I’m actually doing something similar to this, and I thought I would share some of the things I learned.

Custom Streaming is Hard. And usually unnecessary.

The problem with implementing custom streaming in Roblox is that there exists no easy way to replicate instances to only a select group of clients. With standard Roblox replication, if the instance exists in a replicatable location, it will be replicated to all clients. This means that every single instance in your workspace in a non-streaming enabled workspace will be replicated, along with any changes to any of those instances.

I’ve been building a custom voxel terrain engine using this principle, and what I’ve learned is that doing something like this is very difficult. This is because standard Roblox instance replication is actually incredibly optimized. Roblox instance replication is not wrapped with lua; it runs as a part of the actual Roblox application. In addition to the performance boost of being executed in compiled code, Roblox instance replication also has lower-level optimizations because it can infer certain things that can’t be inferred with a more flexible RemoteEvent system. In short, Roblox pays network engineers hundreds of thousands of dollars annually to create really good infrastructure, and unless you REALLY need it, it’s likely not going to net you an acceptable performance benefit given its other costs.

If rendering is the bottleneck, streaming will not save you.

Roblox already does quite a bit to optimize rendering. I’m pretty certain Roblox implements, among other things, occlusion culling. Occlusion culling is a technique where complex mathematics is used to simply not render geometry that lies outside of the camera’s viewport. For more reading, see here.

With this in mind, custom streaming will likely not do you any favors in terms of rendering performance improvements unless you would be using several hundred thousand instances to represent a level otherwise.

If you want to do this, be prepared to reinvent the wheel hundreds of times.

Roblox gives us a lot of goodies that you will quickly take for granted. For example, when building a custom streaming system, you need to represent all of your level data in memory. Want to use raycasting in a part of your level that is not loaded?

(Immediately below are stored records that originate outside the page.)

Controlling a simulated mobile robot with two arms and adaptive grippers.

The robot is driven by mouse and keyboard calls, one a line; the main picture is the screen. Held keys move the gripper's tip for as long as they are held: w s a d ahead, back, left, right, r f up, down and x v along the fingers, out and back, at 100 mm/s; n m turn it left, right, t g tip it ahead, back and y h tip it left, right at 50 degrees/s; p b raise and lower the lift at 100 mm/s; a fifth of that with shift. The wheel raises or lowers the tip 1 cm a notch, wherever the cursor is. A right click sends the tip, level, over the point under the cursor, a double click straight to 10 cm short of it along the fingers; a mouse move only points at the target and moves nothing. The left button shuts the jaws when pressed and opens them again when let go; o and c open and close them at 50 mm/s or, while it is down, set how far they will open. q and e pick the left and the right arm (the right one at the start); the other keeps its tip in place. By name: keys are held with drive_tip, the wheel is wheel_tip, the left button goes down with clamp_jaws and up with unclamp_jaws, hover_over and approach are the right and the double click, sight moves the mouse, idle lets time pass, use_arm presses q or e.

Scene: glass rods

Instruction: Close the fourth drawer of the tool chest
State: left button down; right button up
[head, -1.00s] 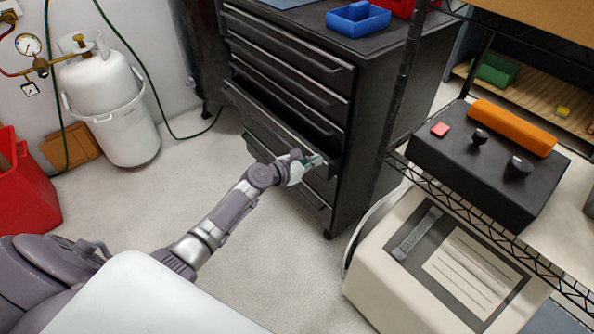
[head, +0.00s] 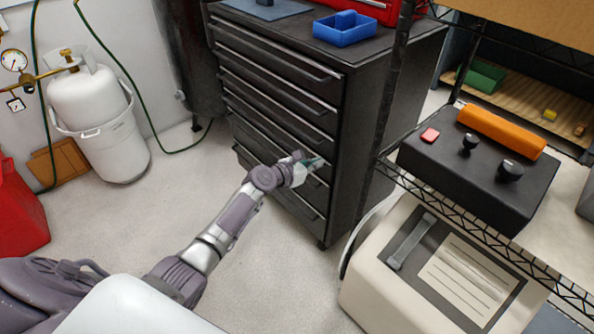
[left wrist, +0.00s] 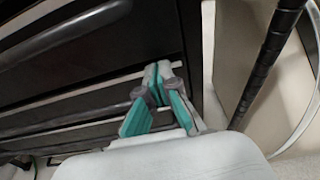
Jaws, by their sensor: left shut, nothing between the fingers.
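The black tool chest (head: 362,120) stands in the middle of the head view with a stack of drawers facing left. The fourth drawer (head: 268,117) now looks flush or nearly flush with the drawers around it; a small remaining gap cannot be ruled out. My left gripper (head: 314,164) is shut and empty, at the right part of the chest's front, by the drawer faces. In the left wrist view its teal-padded fingers (left wrist: 155,100) are close to the drawer fronts and a handle bar; whether they touch is unclear. My right gripper is not in view.
A wire shelf with a black box (head: 480,165) and a beige machine (head: 440,265) stand close to the chest's right. A white gas cylinder (head: 100,115) and a red container (head: 20,210) are at the left. The floor before the chest is clear.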

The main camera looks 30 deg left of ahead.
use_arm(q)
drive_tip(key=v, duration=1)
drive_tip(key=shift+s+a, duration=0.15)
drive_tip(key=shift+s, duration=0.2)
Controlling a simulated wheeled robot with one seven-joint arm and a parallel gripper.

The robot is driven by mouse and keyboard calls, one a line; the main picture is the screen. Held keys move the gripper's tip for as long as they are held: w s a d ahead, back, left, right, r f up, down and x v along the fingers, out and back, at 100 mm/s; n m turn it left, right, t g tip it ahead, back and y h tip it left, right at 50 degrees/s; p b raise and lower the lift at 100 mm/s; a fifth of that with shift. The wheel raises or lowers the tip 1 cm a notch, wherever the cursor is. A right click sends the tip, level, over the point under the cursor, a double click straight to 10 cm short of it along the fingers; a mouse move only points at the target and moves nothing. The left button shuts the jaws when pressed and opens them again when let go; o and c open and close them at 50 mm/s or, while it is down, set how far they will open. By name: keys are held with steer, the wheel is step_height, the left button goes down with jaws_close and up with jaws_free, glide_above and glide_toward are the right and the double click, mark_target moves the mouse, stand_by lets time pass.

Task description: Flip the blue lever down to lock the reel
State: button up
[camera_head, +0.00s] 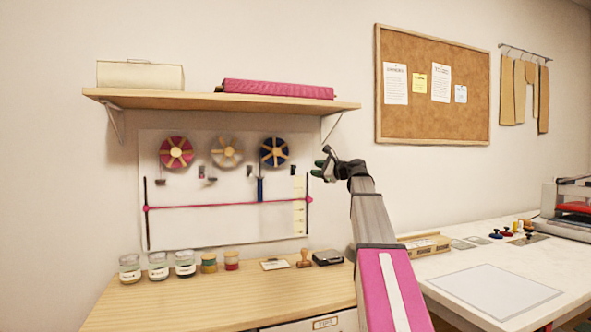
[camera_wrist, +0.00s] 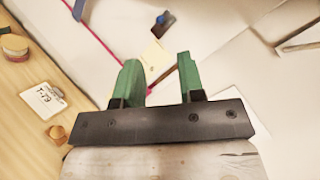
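The blue reel (camera_head: 273,152) hangs on a white wall panel, the rightmost of three reels. A blue strip (camera_head: 260,189) hangs below it. A small dark fitting (camera_head: 293,170) sits at its lower right; its position is too small to read. In the wrist view a dark piece with a blue spot (camera_wrist: 164,21) lies beyond the fingertips; I cannot tell for certain that it is the blue lever. My gripper (camera_head: 323,167) is raised right of the panel, apart from the reel. In the wrist view my gripper (camera_wrist: 158,72) has green fingers spread, with nothing between them.
A shelf (camera_head: 200,99) juts out above the panel. A magenta line (camera_head: 225,205) crosses the panel. Several jars (camera_head: 157,266), a wooden stamp (camera_head: 304,258) and a black pad (camera_head: 327,257) stand on the wooden table (camera_head: 190,302) below. Space before the panel is clear.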

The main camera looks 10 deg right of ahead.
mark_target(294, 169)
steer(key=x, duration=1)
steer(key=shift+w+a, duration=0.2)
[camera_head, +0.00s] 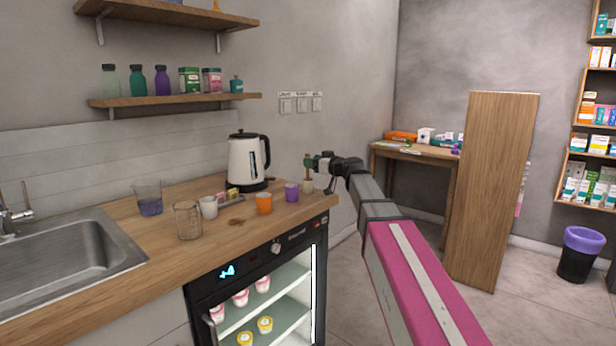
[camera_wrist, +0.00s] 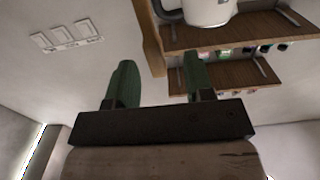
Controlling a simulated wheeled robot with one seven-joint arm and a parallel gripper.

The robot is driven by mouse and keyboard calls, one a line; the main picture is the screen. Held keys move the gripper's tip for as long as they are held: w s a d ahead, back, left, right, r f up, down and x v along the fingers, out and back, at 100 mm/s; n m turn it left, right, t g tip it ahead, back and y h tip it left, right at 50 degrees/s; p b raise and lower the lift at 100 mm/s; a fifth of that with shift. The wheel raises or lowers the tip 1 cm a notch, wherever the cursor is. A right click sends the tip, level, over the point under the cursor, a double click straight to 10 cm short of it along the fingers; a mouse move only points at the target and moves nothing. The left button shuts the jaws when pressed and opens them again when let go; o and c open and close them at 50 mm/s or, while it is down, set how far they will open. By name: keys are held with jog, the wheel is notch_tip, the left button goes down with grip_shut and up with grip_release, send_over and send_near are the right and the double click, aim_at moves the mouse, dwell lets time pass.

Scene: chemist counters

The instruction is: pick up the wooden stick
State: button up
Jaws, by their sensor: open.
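A wooden stick (camera_head: 308,175) stands upright in a small pale holder (camera_head: 307,186) at the right end of the counter. In the wrist view, a brown wooden bar that looks like the stick (camera_wrist: 150,38) comes down from the top edge into the space between the fingers. My gripper (camera_head: 309,162) is at the upper part of the stick in the head view. In the wrist view my gripper (camera_wrist: 159,62) is open, with one green finger on each side and a gap to the stick. Contact cannot be told.
Purple (camera_head: 292,192) and orange (camera_head: 264,204) cups stand left of the holder. A white kettle (camera_head: 245,160) is behind them. Glass beakers (camera_head: 188,220) and a sink (camera_head: 60,262) are further left. A wooden panel (camera_head: 490,190) stands at the right.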

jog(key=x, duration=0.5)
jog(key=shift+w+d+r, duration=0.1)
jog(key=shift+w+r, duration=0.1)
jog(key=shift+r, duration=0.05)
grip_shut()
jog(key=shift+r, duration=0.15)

Well, because some of your level is not loaded on the server, you either have to forget about using raycasting in these areas or build your own raycasting solution. I opted for the latter, but it has taken quite a bit of time.

Among other things, you will have to build your own replication system that deals with your custom non-instance data structures. This is difficult and has a lot of problems surrounding how Roblox’s high-level APIs almost always do not give you the low-level control you actually need to do certain things.

Conclusion: If you want to do it, do it for science!

…just understand that unless your game lies in a very specific case, you won’t get much of a performance benefit at all.

If you really want to do something like this “just because,” do not let what I said stop you from doing it. Custom streaming in Roblox is an awesome engineering challenge, and I’ve learned a lot more about Roblox’s API while doing it.

If you have any more questions, don’t hesitate to reach out!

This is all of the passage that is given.